Apalagi di Abu Dhabi dan juga Dubai sedang giat-giatnya membangun reklamasi pantai yang sangat elok. Unik dan sangat mengagumkan. Tujuannya adalah untuk menarik wisatawan asing datang.

So, jangan heran kalau di UEA itu meski secara fisik tetap mempertahankan budaya dan identitas lokal (Arab), tapi kecenderungan hidup masyarakatnya (lifestyle) nya sangat bebas seperti di dunia Barat. Bebas berpakaian dan bergaul meski aturan yang dipake dengan UU yang diturunkan dari konsepsi Islam.
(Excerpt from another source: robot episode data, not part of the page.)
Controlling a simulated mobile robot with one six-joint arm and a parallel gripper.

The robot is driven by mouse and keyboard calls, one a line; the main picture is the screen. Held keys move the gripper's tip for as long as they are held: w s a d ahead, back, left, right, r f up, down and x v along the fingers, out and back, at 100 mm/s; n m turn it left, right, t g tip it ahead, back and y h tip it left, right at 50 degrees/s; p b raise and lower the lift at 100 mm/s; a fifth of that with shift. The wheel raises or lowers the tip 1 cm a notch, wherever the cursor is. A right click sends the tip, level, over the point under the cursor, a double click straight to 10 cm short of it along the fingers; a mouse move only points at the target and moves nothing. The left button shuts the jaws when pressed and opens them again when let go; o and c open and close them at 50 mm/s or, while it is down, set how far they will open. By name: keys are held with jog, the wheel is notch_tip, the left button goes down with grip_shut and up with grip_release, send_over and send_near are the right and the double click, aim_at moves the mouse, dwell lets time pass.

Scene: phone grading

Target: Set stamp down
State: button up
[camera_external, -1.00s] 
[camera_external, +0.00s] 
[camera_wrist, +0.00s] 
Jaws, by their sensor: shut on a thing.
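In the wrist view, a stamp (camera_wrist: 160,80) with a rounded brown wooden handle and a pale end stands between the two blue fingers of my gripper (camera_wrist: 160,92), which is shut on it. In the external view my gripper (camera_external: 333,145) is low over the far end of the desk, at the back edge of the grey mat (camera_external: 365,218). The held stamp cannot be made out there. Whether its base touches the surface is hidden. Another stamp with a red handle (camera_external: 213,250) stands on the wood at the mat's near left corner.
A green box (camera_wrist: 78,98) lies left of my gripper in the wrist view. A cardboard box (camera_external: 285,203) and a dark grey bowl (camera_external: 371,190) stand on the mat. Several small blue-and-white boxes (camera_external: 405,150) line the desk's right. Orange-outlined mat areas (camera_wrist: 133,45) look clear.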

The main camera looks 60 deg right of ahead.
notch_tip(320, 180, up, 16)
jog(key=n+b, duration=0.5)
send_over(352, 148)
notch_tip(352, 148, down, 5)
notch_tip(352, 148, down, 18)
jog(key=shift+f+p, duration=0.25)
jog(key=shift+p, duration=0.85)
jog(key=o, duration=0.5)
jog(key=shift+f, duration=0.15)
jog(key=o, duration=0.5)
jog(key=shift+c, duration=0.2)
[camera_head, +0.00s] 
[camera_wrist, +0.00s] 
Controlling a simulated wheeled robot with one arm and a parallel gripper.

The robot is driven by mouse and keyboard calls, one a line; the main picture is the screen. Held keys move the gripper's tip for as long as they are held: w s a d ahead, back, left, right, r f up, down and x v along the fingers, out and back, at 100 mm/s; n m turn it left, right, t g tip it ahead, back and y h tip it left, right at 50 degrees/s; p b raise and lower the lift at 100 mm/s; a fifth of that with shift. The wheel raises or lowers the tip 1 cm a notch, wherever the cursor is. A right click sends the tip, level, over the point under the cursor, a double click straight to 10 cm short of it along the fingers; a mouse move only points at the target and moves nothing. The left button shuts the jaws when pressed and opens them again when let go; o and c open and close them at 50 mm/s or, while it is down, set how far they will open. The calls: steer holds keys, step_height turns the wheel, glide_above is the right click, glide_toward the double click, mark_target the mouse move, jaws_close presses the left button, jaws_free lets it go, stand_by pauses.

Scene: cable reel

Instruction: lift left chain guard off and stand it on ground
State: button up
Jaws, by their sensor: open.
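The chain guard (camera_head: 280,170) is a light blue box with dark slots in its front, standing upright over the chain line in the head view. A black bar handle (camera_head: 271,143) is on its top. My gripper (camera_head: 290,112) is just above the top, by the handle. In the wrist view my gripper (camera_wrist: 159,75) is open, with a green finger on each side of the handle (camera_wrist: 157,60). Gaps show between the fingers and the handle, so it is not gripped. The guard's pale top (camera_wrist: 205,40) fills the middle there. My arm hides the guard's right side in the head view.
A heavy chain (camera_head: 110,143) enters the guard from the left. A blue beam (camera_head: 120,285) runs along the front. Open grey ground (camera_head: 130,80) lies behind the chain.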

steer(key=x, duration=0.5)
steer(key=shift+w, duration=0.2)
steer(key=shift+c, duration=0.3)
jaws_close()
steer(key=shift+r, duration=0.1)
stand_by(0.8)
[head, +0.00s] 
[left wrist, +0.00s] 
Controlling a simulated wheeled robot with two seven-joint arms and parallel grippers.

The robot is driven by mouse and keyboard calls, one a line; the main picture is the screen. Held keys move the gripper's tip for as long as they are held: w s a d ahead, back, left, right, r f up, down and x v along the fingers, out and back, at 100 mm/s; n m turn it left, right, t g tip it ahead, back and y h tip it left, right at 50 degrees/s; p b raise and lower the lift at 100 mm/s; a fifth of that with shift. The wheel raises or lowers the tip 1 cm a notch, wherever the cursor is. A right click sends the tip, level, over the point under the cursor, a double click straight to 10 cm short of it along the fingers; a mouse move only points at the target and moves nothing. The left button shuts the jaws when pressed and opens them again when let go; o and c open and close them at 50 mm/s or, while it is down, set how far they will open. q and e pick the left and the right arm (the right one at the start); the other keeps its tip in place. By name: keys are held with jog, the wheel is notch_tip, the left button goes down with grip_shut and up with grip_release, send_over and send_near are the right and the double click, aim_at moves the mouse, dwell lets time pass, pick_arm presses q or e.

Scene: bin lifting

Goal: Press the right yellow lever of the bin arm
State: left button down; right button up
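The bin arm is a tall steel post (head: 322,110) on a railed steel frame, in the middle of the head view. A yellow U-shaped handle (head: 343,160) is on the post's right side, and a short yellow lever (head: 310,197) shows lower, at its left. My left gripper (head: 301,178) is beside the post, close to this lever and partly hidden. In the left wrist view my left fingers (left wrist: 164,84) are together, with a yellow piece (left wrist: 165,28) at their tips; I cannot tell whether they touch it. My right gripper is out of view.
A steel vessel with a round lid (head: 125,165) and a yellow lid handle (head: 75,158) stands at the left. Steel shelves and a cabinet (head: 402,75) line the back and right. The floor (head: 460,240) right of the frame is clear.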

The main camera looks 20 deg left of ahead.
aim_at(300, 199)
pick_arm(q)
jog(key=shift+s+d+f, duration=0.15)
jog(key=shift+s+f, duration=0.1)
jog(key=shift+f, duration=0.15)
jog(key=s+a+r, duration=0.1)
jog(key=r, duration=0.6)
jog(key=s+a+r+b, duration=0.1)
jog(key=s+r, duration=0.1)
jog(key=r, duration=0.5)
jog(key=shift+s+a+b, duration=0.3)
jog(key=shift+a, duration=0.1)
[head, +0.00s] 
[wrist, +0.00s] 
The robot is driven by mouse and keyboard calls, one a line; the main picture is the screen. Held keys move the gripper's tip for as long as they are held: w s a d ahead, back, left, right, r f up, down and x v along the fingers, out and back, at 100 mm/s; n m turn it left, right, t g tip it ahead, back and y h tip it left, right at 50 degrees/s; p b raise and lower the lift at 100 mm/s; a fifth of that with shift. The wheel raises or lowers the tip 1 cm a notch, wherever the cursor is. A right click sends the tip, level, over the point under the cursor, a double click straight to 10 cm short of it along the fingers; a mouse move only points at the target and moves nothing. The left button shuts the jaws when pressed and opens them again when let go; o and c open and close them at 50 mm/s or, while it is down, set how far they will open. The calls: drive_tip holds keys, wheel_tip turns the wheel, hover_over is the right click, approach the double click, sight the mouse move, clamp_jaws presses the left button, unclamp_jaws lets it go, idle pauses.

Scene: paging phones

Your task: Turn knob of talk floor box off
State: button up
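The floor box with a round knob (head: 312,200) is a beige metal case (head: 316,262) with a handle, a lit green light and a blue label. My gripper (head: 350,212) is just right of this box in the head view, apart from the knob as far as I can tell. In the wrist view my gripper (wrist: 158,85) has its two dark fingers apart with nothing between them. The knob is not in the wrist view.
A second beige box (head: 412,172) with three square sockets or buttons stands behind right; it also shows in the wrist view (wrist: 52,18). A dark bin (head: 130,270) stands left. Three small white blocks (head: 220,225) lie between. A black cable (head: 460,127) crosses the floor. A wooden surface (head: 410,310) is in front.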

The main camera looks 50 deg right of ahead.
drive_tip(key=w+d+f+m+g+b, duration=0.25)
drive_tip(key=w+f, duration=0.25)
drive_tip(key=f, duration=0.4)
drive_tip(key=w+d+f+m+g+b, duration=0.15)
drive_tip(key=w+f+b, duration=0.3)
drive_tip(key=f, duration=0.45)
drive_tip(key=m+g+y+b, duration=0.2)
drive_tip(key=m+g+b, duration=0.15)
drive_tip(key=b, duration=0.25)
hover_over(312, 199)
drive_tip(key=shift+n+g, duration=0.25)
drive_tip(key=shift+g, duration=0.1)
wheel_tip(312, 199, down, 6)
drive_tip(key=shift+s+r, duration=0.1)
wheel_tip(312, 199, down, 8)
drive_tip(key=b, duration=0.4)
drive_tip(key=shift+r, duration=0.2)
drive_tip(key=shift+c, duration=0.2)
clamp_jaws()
Di UEA keberagamaan begitu sangat toleran. Kemajemukan benar-benar dijaga. Penduduknya heterogen. Berbagai bangsa dan negara ada di sana. Juga penghargaan terhadap hak privat sangat tinggi, dan lain-lain.

Lalu, saat ada orang yang bilang: “orang Arab saat ini sedang ingin menjadi Barat, sebaliknya orang Indonesia justeru ingin menjadi Arab”, ada benarnya juga.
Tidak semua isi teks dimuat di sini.